Sometimes, bigger really is better



Canadian whisky lovers have railed at the seeming incongruity of Hand Selected Barrel being available in Texas but not in Canada. So, maybe it's time for a maths lesson. Provincial taxes make whisky that is expensive to produce, very expensive to buy in Canada, reducing demand for high-end whisky to an unsupportable trickle. Moreover, the US buys 75 per cent of the whisky we make in Canada while we consume just 15 per cent of it at home. With a 5:1 ratio of sales they get first dibs on the special ones. It's simple economics. And in the US, no market is bigger than Texas. Everything is bigger in Texas, and when it comes to whisky, sometimes it's better too.

Davin de Kergommeaux is the author of the award-winning book Canadian Whisky: The Portable Expert which you can buy through Whisky Magazine.



Tasting Notes



Six Crown Royal Hand Selected Barrels

HSB for Spec's Liquor Store

Caramel and spice with loads of sweet wood and vanilla. Soft with a peppery bite. Tropical fruit and wood and a slight hardness. Bourbonesque.

HSB for WB Liquors

Opens slowly on butterscotch, vanilla, hints of hot spices, pine pitch. Typical Crown Royal wood and broad cornwhisky Bourbon notes. No burn even undiluted.

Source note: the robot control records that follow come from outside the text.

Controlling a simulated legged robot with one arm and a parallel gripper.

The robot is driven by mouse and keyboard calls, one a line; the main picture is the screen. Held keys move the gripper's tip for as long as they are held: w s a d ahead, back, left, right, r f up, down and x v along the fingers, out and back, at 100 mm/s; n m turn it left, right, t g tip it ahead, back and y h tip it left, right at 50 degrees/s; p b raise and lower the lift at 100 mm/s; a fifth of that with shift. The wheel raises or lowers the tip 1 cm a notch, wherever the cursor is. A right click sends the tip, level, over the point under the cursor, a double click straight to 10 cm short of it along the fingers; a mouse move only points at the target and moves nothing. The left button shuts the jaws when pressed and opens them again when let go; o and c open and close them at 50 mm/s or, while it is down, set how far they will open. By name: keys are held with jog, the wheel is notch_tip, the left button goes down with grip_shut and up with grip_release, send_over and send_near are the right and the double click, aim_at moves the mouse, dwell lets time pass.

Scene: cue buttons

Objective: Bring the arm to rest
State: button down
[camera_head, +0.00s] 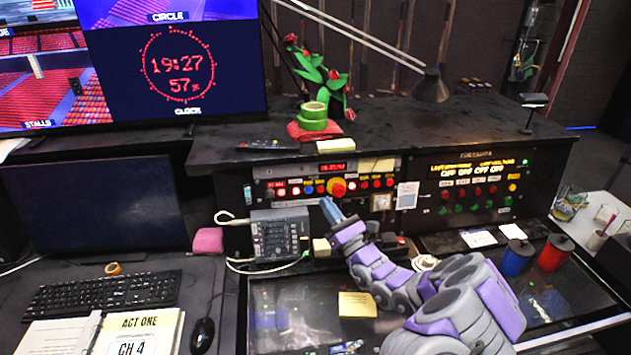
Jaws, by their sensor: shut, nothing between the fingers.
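My arm, purple and grey, reaches in from the lower right over the dark desk. My gripper (331,211) is shut and empty, its blue-grey tip close in front of the cue button panel (262,172). The panel carries a row of small red, white and blue lit buttons and a larger red knob with a yellow base (338,187). The tip is just below this knob in the picture; I cannot tell whether it touches the panel. Part of the panel's lower edge is hidden behind the arm.
A grey intercom box (280,236) stands left of my gripper. A red cup (555,253) and a blue cup (516,258) stand at the right. A second panel (470,188), a keyboard (100,295) and an open binder (125,330) surround the desk. A lamp (431,87) overhangs the shelf.

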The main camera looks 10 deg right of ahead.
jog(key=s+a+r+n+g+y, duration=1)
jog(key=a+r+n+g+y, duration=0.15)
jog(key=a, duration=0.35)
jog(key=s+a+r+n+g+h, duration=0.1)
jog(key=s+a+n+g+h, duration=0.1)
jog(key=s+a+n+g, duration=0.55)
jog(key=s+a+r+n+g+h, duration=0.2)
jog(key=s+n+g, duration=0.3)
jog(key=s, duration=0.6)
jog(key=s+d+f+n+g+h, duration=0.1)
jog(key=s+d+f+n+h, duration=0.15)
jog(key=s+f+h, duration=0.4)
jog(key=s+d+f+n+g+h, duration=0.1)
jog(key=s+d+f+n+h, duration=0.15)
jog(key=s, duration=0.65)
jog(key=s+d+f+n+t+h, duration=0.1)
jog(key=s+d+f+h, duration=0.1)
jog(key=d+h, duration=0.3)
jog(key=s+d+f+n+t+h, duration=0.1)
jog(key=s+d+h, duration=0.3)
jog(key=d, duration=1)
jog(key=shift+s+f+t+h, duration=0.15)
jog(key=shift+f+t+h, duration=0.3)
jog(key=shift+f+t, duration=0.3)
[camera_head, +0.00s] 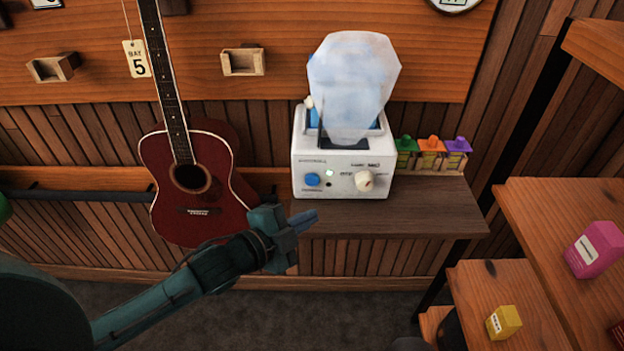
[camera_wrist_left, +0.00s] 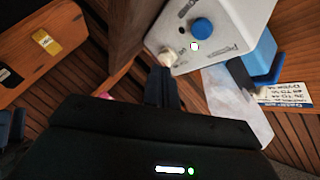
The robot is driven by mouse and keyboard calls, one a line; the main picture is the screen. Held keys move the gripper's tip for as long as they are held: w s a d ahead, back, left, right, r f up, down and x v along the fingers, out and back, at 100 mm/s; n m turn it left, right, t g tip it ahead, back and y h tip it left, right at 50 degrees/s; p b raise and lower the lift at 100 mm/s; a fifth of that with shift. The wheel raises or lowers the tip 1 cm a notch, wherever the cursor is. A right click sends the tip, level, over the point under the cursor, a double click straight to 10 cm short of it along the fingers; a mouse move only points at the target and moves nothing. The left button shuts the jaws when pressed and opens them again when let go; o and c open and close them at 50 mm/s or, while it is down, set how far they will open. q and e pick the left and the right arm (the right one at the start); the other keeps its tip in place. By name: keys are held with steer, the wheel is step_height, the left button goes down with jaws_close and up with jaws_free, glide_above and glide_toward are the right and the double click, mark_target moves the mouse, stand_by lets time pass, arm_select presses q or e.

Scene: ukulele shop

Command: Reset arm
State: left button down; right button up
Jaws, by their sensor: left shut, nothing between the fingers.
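My left gripper (camera_head: 306,219) is shut and empty in the head view, at the front edge of the wooden shelf, below and in front of the white machine (camera_head: 342,160). Its dark fingers (camera_wrist_left: 162,88) show in the left wrist view, apparently close to the machine's cream knob, though I cannot tell the gap. The machine has a blue button (camera_head: 312,179), a cream knob (camera_head: 365,181) and a pale translucent bag-like piece (camera_head: 352,85) on top. My right gripper is in neither view.
A red ukulele (camera_head: 190,185) hangs left of the machine, close behind my left arm. Several small coloured packs (camera_head: 430,155) stand right of the machine. Stepped wooden shelves at the right hold a pink box (camera_head: 594,250) and a yellow box (camera_head: 503,322).

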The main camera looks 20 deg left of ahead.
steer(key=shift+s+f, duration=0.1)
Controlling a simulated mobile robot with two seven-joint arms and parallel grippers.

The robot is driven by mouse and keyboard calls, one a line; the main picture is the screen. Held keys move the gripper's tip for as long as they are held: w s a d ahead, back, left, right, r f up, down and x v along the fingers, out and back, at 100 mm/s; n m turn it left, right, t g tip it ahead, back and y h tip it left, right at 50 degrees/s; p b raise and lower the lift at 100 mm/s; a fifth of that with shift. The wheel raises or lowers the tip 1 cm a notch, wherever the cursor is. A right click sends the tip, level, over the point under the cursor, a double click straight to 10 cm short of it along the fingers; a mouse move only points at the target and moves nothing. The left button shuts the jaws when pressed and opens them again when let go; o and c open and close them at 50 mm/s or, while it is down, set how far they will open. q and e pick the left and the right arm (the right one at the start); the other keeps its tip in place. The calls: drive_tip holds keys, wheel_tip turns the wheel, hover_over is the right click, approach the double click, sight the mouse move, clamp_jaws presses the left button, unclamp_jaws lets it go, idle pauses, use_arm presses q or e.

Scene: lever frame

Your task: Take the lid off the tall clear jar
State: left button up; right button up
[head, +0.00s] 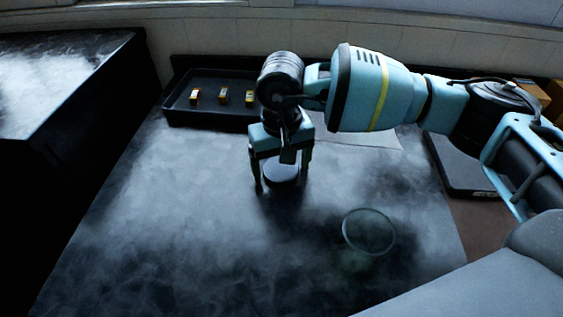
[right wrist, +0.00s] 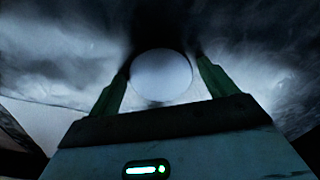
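A clear glass jar (head: 369,232) stands on the dark table at lower right of centre in the head view. Its round rim shows, with no lid visible on it. A round disc that looks like the lid (head: 282,177) lies on the table left of the jar. It shows as a pale disc in the right wrist view (right wrist: 161,76). My right gripper (head: 283,172) points down over this disc, one finger on each side. Small gaps show between fingers and disc, so the gripper looks open around it. My left gripper is not in view.
A black tray (head: 180,112) with several small orange and yellow blocks stands at the back left. A flat dark slab (head: 455,170) lies at the right edge. A pale sheet (head: 365,139) lies under my right arm. The table's front left is clear.

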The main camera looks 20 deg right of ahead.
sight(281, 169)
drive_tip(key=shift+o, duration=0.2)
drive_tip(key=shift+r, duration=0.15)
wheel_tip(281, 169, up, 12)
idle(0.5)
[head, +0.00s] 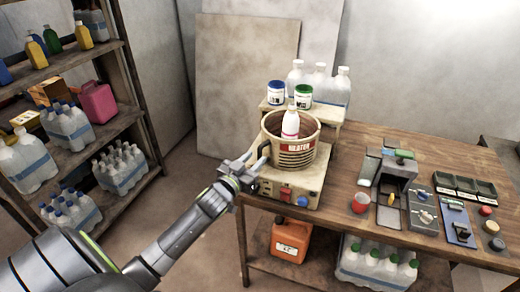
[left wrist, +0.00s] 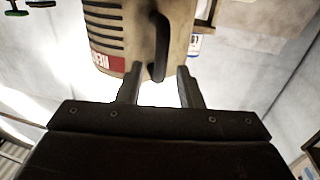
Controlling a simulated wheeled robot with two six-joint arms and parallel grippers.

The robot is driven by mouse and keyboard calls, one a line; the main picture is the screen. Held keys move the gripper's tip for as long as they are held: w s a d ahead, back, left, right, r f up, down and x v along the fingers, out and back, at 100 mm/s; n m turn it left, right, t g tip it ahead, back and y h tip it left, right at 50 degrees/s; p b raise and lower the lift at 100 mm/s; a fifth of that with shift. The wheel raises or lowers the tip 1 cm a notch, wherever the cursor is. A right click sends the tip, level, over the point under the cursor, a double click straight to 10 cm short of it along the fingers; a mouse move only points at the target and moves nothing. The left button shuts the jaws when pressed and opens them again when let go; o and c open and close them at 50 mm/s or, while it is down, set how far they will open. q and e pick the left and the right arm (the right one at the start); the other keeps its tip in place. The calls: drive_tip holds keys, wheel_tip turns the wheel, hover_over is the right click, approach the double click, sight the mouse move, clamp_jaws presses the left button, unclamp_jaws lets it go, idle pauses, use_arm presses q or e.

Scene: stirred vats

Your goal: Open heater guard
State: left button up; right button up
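The heater guard (head: 291,160) is a beige slotted round wall with a red "HEATER" label. It stands on the heater base (head: 290,187) at the table's left end, around a white bottle (head: 290,124) with a pink band. The guard's dark handle (left wrist: 161,48) is on its left side in the head view. My left gripper (head: 250,165) is close to this handle. In the left wrist view the left gripper (left wrist: 160,84) is open, with its two fingers apart and the handle's end in line with the gap between them. Contact with the handle cannot be told. My right gripper is not in view.
White jars (head: 275,92) and clear bottles (head: 319,82) stand on a raised stand behind the guard. A red cup (head: 360,202) and a grey device (head: 388,172) are to the right. A shelf (head: 100,135) with bottles stands at the left.

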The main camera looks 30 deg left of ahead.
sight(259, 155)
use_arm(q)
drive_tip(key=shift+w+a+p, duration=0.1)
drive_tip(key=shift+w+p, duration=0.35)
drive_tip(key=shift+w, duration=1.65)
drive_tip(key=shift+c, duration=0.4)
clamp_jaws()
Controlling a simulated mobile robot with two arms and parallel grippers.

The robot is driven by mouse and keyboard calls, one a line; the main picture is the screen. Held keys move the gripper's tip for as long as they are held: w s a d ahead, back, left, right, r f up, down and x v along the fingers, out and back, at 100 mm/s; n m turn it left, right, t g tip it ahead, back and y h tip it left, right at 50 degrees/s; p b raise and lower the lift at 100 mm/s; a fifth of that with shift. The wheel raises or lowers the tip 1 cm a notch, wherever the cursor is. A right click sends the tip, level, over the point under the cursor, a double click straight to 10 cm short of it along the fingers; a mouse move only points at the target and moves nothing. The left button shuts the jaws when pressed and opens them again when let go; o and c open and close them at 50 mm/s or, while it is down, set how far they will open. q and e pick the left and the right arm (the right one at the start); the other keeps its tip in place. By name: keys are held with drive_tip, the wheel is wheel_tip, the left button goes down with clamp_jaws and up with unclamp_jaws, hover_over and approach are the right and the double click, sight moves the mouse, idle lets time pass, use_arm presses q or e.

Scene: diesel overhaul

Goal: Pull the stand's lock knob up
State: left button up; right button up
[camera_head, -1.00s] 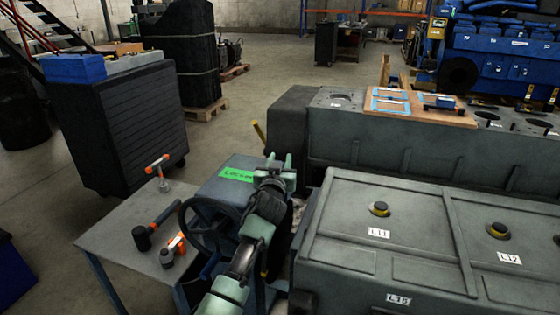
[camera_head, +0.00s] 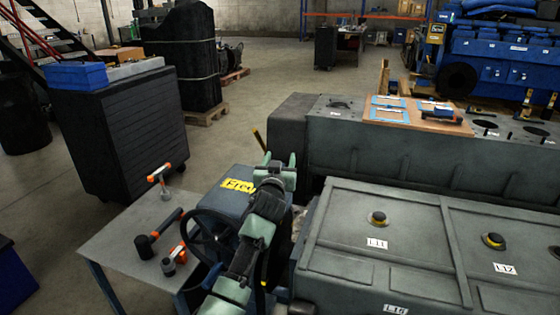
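The stand (camera_head: 228,199) is a blue-grey box with a dark handwheel (camera_head: 206,237) on its near side. A yellow label (camera_head: 237,186) with dark lettering, too small to read surely, lies on its top. My left gripper (camera_head: 279,160) is over the right end of the stand's top, its two fingers pointing away from me and apart, with nothing visible between them. The lock knob cannot be made out; my left gripper and arm cover that part of the stand. My right gripper is not in view.
A grey bench (camera_head: 138,228) left of the stand holds a hammer (camera_head: 156,235) and other orange-trimmed tools. A large grey engine cover (camera_head: 345,240) stands close on the right. A dark cabinet (camera_head: 125,135) is behind the bench. Open floor lies beyond.

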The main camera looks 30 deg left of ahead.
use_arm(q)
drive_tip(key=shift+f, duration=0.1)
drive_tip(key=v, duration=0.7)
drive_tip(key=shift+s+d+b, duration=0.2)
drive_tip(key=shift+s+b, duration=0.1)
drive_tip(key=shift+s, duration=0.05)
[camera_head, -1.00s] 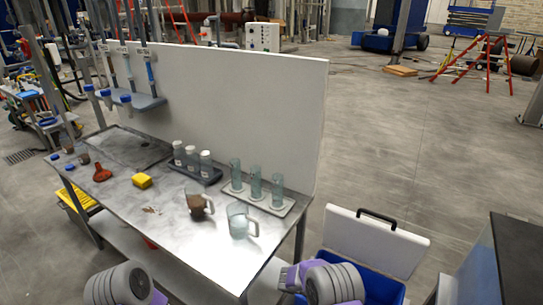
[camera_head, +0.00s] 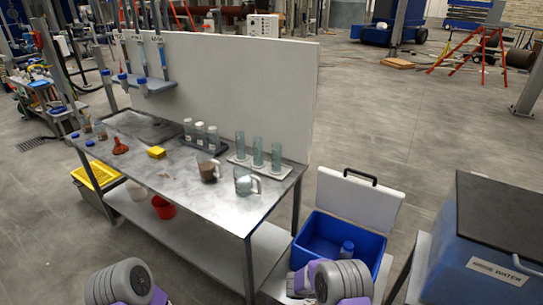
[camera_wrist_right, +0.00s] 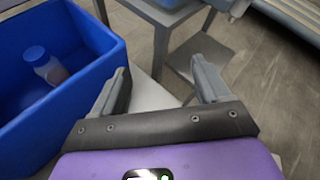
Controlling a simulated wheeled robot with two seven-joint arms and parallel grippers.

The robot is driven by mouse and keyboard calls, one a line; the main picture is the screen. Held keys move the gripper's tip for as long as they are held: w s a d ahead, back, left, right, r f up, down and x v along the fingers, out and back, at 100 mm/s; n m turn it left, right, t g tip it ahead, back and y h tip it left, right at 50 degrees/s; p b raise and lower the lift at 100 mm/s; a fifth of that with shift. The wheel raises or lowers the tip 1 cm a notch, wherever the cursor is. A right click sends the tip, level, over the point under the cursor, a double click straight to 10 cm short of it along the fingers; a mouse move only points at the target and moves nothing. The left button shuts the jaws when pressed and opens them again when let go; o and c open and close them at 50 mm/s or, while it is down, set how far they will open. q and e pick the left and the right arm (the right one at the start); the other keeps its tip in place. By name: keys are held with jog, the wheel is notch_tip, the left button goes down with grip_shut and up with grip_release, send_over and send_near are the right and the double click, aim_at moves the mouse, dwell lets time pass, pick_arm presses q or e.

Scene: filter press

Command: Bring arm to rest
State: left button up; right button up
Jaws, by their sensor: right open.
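My right arm (camera_head: 343,282) shows at the bottom of the head view, in front of the blue cooler box (camera_head: 374,249); its fingers are hidden there. In the right wrist view my right gripper (camera_wrist_right: 165,85) is open and empty, its two grey fingers apart. The cooler box stands left of it in that view, with a bottle (camera_wrist_right: 45,65) inside. My left arm (camera_head: 118,284) shows at the bottom left of the head view, and its gripper is out of the picture.
A metal table (camera_head: 221,221) holds a brown jug (camera_head: 209,170), a clear jug (camera_head: 246,181), cylinders (camera_head: 257,152), bottles (camera_head: 200,133) and a yellow sponge (camera_head: 156,152). A blue water tank (camera_head: 480,270) stands at the right. Open floor (camera_head: 400,140) lies behind.

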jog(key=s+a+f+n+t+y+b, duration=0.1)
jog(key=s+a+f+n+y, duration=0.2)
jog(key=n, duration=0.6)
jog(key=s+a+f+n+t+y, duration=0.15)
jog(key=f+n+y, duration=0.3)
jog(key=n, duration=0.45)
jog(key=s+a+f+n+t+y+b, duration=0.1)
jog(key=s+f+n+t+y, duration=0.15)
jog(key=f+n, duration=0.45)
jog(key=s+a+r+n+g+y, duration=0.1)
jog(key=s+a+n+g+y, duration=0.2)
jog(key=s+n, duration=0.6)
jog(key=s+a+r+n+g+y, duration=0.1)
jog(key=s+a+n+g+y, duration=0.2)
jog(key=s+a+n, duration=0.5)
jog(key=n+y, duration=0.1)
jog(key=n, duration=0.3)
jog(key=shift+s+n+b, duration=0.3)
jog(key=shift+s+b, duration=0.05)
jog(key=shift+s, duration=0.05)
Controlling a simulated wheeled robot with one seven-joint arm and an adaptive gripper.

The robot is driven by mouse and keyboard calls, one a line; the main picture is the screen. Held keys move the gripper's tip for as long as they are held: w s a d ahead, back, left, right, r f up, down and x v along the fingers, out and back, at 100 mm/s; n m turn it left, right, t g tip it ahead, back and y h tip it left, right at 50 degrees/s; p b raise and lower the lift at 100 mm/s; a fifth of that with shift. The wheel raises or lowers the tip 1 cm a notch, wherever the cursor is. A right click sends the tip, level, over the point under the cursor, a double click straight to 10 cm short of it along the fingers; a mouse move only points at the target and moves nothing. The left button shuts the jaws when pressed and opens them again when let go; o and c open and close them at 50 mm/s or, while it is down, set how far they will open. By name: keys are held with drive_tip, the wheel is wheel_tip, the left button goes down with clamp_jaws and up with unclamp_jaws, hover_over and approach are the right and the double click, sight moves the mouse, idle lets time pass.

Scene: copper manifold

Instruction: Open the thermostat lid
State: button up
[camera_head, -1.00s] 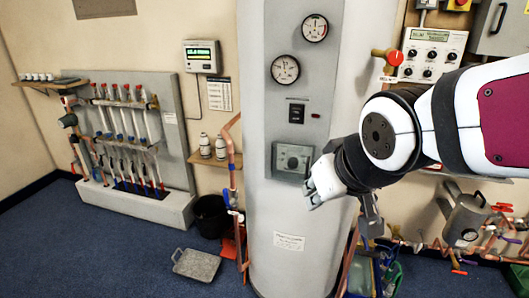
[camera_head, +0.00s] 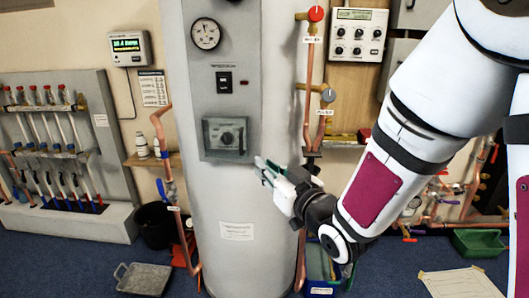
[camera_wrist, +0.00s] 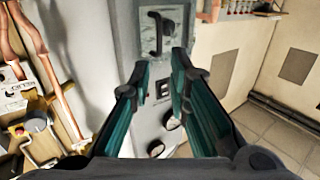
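The thermostat (camera_head: 226,138) is a grey box with a dark round dial behind a clear lid, on the front panel of the tall white cylinder (camera_head: 235,205). The lid looks shut in the head view. My gripper (camera_head: 262,168) is just right of and slightly below the thermostat. In the wrist view my gripper (camera_wrist: 161,66) is open, with two teal-sided fingers apart and nothing between them. The thermostat (camera_wrist: 172,30) shows beyond the fingertips, with a dark handle-like shape (camera_wrist: 157,32) on it. Contact between fingers and lid cannot be told.
A black switch (camera_head: 224,83) and a round gauge (camera_head: 206,34) sit above the thermostat. Copper pipes (camera_head: 309,90) with a red knob stand to the right. A small shelf (camera_head: 153,160) with bottles is at the left. A grey tray (camera_head: 144,279) lies on the blue floor.

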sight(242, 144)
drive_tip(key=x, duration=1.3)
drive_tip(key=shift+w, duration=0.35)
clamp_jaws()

HSB for Richard's Spirits & Fine Wines

Soft spicy nose. Early sweetness quickly gains hot, spicy momentum but smoothness still defines it. With water, hints of Bourbon start to emerge.

HSB for Premiere Fine Wine & Spirits

Full nose, a bit oily with a fresh, crisp, peppery palate. Mild pulling tannins, new red cedar, grape gum and the fruity, spicy hardness of rye.

HSB for Goody Goody Liquor Store

Caramel nose and palate then clean barrel notes, woody spices, sandalwood, a slight pleasing bitterness and a peppery spicy finish. Very much rye.

HSB for Davin de Kergommeaux

Silky smooth butterscotch with earthy, vegetal tones, cords of cut wood, baking spices, white pepper, and cappuccino with tropical fruit salad and bananas.